In class, we'll look at some examples of why basic Q-learning is brittle here.

So, we have a problem here: our agent's explored experiences are not being particularly useful for generalizing across similar states with only minor differences.

This is perhaps the single greatest challenge facing AI in the modern era, and is found under the title of transportability.

Transportability is the study of whether or not a policy's behavior in one state is appropriate in a separate one, in which certain aspects may be the same, and others may be different.

So, let's solve AI in the span of the next 5 minutes, shall we?

[Brainstorm] Think of some ways of ensuring greater transportability with the experiences of q-learning agents -- how could we get an agent that was surrounded by ghosts in one part of the board know that this was bad in another part of the board?

We're going to consider a good tradeoff between simplicity and power to address the problem of transportability.

Feature-Based Representations

In the past, we've seen features relevant to some tasks in AI -- what are they and how were they used in the past?

Features are higher-level state characteristics that are constructed from more primitive representations of the state.

How do you think features can help us with the transportability problem?

They can encode *parts* of *different* states that should be treated the same, and then distinguish them when it matters!

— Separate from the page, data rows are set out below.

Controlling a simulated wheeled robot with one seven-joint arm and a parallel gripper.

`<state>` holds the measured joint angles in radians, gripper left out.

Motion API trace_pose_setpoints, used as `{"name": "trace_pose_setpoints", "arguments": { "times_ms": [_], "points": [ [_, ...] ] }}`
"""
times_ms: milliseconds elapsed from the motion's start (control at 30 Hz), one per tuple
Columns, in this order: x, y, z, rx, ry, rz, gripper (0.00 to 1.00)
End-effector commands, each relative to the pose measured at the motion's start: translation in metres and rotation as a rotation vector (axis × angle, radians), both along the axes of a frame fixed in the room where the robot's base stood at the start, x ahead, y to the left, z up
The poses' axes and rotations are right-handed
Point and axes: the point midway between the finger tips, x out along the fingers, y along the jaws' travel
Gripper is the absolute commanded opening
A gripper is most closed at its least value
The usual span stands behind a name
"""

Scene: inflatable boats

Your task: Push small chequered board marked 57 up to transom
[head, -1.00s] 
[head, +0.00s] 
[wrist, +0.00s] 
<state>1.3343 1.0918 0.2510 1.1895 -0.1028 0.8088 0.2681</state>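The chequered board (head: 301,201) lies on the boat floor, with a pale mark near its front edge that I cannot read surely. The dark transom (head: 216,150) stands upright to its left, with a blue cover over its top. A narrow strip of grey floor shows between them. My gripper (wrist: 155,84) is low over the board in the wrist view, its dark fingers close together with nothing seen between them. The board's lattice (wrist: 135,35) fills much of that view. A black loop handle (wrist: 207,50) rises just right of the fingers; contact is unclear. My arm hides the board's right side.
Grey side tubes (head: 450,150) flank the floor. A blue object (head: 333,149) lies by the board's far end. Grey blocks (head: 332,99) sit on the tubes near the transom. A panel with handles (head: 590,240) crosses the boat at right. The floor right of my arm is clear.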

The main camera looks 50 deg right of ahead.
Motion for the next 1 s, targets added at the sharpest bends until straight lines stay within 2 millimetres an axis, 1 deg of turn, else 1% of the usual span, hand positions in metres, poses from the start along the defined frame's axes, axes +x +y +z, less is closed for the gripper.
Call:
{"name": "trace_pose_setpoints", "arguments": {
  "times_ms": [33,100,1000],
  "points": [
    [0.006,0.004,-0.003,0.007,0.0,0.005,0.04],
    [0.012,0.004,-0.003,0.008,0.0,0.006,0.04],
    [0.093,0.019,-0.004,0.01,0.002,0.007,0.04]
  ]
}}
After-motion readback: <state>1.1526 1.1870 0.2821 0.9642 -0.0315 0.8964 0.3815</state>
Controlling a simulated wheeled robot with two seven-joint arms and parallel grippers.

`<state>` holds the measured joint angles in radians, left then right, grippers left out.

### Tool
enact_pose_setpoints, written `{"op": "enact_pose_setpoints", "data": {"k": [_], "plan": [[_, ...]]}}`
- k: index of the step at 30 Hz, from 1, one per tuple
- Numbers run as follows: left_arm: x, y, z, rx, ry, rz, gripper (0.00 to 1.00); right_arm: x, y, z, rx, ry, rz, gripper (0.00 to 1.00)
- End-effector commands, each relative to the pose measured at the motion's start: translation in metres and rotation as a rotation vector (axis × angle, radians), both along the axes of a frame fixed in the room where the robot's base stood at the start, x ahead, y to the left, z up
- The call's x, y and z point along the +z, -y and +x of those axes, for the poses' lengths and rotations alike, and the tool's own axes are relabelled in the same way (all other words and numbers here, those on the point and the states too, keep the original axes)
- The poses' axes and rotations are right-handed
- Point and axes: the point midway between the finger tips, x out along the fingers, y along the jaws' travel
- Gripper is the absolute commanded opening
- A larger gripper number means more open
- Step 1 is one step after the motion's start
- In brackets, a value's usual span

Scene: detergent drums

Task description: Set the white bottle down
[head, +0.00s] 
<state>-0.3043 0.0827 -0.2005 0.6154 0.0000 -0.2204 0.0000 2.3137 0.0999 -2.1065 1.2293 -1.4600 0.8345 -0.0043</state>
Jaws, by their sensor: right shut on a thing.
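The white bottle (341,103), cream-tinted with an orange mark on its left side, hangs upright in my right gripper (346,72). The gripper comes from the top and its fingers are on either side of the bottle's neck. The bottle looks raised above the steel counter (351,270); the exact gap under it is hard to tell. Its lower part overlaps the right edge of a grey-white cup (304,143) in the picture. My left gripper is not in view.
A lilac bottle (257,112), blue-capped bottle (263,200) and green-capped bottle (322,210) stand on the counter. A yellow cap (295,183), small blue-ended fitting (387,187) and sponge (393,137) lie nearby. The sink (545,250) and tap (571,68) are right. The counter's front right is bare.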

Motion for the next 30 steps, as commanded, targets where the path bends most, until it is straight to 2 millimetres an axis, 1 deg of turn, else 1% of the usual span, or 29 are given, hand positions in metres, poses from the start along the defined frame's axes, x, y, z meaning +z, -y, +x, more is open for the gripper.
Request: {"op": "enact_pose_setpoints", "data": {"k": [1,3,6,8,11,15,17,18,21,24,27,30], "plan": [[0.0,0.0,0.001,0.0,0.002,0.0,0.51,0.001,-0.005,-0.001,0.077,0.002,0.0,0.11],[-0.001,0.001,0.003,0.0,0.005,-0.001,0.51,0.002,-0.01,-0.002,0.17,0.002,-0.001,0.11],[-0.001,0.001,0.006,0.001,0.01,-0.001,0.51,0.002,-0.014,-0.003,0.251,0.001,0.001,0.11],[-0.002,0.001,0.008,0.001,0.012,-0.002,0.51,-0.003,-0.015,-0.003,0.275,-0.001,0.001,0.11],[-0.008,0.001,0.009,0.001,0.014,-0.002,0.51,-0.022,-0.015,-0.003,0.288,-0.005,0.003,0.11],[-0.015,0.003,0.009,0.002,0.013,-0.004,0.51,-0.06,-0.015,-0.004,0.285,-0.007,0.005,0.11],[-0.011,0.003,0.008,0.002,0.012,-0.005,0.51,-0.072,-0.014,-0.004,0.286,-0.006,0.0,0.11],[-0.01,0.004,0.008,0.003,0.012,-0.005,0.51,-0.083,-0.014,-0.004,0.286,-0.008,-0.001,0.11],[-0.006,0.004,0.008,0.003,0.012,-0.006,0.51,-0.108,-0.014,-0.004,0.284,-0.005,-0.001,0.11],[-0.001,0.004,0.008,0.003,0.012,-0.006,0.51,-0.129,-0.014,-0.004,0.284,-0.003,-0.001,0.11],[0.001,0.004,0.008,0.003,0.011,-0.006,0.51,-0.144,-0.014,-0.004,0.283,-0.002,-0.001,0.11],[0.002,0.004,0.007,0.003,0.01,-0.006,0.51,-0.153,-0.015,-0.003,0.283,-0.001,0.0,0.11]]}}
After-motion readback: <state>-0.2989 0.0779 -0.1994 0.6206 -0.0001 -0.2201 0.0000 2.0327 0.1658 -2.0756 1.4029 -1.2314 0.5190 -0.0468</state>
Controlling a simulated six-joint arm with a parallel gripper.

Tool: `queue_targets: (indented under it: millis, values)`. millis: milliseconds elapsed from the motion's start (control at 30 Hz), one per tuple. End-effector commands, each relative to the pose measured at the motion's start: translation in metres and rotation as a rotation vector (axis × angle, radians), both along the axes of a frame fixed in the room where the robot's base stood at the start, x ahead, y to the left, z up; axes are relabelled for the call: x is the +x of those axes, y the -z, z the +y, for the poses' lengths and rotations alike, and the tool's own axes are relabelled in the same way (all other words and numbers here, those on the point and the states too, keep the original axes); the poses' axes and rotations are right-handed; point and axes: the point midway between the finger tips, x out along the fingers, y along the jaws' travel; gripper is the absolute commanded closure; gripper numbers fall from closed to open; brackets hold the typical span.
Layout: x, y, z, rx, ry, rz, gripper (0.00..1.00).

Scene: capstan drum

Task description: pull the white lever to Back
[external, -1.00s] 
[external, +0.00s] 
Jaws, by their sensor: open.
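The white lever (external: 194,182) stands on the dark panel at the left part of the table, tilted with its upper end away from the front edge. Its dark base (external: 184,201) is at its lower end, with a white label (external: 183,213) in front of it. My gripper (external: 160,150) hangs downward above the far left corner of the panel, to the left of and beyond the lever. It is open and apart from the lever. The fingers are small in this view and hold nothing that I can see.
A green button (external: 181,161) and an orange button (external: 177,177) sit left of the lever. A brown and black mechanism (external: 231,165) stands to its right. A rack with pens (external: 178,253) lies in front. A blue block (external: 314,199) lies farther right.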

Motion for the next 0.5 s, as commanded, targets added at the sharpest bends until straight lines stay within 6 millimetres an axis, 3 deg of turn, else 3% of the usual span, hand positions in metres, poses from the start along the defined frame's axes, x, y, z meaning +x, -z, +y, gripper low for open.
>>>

With feature-based representations, we can create features that describe the important properties of the state so as to more closely guide our agent on what to pay attention to.

A feature extractor, $f_i(s)$, for some state $s$ and some feature $i$, maps state $s$ to some numeric quantification of desired parts of the state.

What are some example features we may want to extract based on the raw / primitive Pacman board state?

To give but a few...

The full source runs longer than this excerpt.